A Quick Test For Your Own Code
If you want to check whether your service has a backpressure problem hiding in it, look for these three shapes:
A stream that produces data with an event handler whose callback isn't awaited and whose return value isn't checked. That's the classic.
A loop that builds a large array of promises with Promise.all, where each promise hits an external system. The bigger the array gets in production, the worse it gets — and it usually grows quietly with your user base.
A worker that pulls from a queue (Kafka, SQS, Redis Streams, RabbitMQ) and immediately acks the message before processing finishes. The queue has no idea you're falling behind, so it keeps shipping you messages, so your in-memory buffer of "things I've pulled but haven't finished" grows until the process dies.

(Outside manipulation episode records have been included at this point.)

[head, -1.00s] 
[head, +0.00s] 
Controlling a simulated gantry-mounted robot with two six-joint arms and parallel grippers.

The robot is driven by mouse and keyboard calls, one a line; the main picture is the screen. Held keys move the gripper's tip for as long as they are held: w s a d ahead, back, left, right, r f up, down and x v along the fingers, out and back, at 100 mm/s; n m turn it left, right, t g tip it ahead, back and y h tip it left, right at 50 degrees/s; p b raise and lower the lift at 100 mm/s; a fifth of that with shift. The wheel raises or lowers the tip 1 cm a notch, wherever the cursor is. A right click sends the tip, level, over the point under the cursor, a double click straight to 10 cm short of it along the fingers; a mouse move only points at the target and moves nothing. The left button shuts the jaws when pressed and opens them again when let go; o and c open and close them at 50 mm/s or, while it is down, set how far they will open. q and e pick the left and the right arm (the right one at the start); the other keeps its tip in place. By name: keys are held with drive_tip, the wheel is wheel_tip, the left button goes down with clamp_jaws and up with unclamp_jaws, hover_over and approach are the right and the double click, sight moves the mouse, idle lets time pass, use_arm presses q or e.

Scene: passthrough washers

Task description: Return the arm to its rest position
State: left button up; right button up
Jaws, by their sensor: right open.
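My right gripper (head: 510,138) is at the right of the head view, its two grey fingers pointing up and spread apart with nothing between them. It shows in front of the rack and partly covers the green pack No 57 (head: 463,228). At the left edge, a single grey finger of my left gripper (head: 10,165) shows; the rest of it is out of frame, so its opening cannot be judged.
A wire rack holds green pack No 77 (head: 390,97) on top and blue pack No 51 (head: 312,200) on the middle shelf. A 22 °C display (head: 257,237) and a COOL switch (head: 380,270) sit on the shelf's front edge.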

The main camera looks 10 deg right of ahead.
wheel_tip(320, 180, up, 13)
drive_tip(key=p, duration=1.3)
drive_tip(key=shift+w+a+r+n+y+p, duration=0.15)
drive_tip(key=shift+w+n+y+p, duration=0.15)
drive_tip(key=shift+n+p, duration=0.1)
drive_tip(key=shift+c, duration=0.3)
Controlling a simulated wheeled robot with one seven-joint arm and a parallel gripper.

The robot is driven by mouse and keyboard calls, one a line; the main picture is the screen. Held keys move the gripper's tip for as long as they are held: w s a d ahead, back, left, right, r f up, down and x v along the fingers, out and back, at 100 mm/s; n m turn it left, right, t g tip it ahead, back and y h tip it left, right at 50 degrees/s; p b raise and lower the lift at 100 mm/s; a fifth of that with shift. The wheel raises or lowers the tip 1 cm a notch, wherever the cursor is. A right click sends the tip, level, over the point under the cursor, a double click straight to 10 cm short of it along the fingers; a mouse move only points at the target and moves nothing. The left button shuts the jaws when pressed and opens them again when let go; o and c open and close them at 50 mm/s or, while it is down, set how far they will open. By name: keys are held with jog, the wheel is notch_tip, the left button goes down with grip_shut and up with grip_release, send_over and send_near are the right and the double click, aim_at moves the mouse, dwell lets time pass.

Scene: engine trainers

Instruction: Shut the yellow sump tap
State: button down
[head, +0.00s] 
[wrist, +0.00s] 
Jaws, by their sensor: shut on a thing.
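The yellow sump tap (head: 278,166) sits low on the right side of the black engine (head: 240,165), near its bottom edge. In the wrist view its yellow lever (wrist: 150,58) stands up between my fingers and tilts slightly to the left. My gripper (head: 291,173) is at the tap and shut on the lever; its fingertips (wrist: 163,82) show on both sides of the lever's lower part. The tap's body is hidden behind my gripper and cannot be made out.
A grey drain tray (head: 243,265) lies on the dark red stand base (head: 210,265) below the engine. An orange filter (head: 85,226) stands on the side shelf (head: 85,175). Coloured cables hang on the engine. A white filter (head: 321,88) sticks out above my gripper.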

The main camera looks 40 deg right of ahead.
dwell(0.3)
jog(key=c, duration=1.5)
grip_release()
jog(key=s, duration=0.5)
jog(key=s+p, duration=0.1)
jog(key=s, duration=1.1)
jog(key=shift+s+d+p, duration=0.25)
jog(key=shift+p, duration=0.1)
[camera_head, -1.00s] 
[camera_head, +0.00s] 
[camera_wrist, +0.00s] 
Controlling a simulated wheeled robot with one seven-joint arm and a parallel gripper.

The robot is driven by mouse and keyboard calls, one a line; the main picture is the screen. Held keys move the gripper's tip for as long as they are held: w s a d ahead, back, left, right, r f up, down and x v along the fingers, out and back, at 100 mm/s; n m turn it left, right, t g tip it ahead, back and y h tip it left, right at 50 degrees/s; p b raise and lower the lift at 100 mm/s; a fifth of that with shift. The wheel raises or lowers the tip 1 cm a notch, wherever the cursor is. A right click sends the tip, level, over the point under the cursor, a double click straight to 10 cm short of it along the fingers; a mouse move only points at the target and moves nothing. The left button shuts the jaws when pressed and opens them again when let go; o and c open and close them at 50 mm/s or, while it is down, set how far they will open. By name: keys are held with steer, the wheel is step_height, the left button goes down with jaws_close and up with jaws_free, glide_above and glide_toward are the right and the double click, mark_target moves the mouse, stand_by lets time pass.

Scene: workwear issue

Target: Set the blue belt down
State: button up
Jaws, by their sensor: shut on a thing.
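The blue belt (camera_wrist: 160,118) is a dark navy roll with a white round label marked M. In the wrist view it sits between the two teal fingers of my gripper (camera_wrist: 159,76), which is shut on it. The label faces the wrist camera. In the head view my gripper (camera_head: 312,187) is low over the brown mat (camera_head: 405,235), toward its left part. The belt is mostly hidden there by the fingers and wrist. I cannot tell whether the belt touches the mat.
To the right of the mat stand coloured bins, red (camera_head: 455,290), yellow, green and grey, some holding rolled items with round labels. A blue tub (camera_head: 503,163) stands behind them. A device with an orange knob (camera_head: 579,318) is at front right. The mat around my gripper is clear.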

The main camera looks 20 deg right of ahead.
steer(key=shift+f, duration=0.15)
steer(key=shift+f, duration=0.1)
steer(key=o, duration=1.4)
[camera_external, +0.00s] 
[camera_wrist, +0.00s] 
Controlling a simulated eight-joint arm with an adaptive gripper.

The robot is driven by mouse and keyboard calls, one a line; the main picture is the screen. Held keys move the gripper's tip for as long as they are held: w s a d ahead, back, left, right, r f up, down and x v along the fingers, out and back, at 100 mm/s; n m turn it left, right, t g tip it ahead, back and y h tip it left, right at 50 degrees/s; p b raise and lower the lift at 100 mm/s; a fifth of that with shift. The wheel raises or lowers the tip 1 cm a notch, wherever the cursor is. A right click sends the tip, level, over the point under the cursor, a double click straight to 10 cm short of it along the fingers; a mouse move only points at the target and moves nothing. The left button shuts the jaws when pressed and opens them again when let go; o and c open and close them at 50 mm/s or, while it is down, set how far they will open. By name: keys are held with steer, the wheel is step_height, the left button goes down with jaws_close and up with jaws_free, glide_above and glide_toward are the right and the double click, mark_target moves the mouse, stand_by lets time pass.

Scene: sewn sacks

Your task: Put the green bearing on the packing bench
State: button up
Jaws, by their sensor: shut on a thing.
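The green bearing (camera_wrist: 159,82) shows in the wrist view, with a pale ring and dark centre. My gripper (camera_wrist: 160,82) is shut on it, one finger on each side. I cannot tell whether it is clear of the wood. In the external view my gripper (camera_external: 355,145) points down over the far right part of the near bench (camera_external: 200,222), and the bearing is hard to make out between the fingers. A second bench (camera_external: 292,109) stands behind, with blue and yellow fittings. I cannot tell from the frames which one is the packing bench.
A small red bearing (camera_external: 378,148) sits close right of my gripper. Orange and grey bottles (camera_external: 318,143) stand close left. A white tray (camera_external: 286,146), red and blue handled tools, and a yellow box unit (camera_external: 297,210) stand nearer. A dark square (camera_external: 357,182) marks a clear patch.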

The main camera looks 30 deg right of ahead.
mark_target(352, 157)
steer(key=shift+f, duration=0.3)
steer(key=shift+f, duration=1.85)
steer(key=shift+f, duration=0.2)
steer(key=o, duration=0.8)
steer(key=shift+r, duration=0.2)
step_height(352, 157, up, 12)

For each of these, the question to ask is: how does the producer know to wait? If the answer is "it doesn't" or "I'm not sure," that's where the next memory spike is coming from.
The One Thing To Remember
Backpressure isn't a Node-specific concept and it isn't really a stream-specific concept either. It's the basic shape of any system where one side produces work and another side consumes it at a different rate. Memory grows in the middle, and you either build a way to slow the producer down or you eventually run out of RAM.
Node makes this acute because Node makes producers easy. A file, an HTTP body, a Kafka topic, a database cursor, an iterator over a million IDs — all one-liners. Consumers — DB writes, network calls, disk flushes — are almost always slower. The gap is real, and unless something is shaped to close it, memory pays the bill.
Streams give you that shape for free. pipeline() is the right default. Async iterators work if you actually await the body. For non-stream code, a concurrency limit is the same idea spelled by hand. The vocabulary is different in each case, but the question you're asking is always the same: who is telling the producer to wait?
Once you've started asking that question, you'll spot the pattern in code that used to look fine. And then the 4 GB file at 2 a.m. stops being a story your service tells, and starts being one that goes off without anyone hearing about it.